-- begin --

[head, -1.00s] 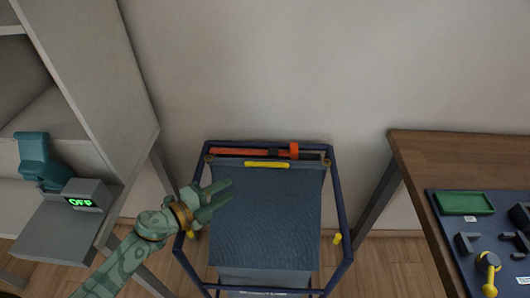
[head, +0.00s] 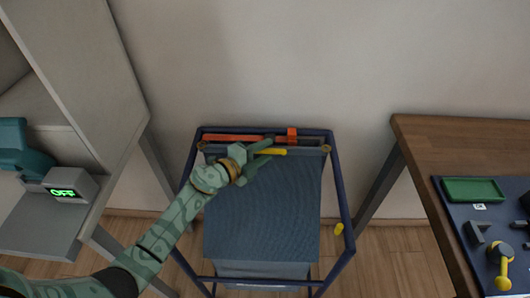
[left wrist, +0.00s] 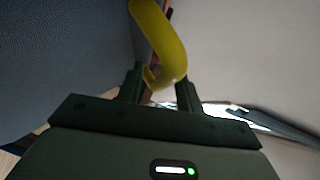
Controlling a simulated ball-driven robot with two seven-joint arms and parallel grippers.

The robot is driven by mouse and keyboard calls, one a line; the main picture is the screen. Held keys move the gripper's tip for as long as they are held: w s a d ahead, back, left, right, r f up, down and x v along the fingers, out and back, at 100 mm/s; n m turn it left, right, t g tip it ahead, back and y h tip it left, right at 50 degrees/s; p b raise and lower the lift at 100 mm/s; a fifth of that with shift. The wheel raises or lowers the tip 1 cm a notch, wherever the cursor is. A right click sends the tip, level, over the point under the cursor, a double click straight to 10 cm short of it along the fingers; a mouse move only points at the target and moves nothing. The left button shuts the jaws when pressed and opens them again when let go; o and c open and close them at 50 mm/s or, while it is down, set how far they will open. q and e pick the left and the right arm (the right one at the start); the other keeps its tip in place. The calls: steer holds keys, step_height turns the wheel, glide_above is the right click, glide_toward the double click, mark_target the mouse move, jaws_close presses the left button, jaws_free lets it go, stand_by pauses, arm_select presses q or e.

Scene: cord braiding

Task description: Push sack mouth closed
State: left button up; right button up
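The dark blue sack (head: 265,210) hangs in a blue metal frame stand (head: 337,185). Its top is a wide blue cloth face, and a yellow handle (head: 275,152) sits at its far edge. Beyond that edge, a narrow dark gap shows in front of an orange bar (head: 225,138). My left gripper (head: 264,152) is at the handle's left part, with one finger on each side of it. In the left wrist view the handle (left wrist: 165,40) reaches between the two fingers (left wrist: 160,88), which stand apart. I cannot tell whether they touch it. My right gripper is not in view.
A wooden table (head: 450,140) with a blue mat and green tray (head: 473,189) stands at the right. A yellow knob (head: 339,229) is on the frame's right side. The wall is close behind.

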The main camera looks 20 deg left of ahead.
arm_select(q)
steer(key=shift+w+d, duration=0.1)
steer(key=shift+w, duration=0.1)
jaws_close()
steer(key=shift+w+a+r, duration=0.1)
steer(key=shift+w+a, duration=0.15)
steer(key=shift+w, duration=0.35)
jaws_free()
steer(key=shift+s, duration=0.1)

-- end --

§ **WRITTEN PROBLEM**: Repeat only the lines from the beginning of the material through the line containing "Controlling a simulated", both ends kept, leaving pictures out.

§ **RESULT BELOW**:
[head, -1.00s] 
[head, +0.00s] 
[left wrist, +0.00s] 
Controlling a simulated ball-driven robot with two seven-joint arms and parallel grippers.

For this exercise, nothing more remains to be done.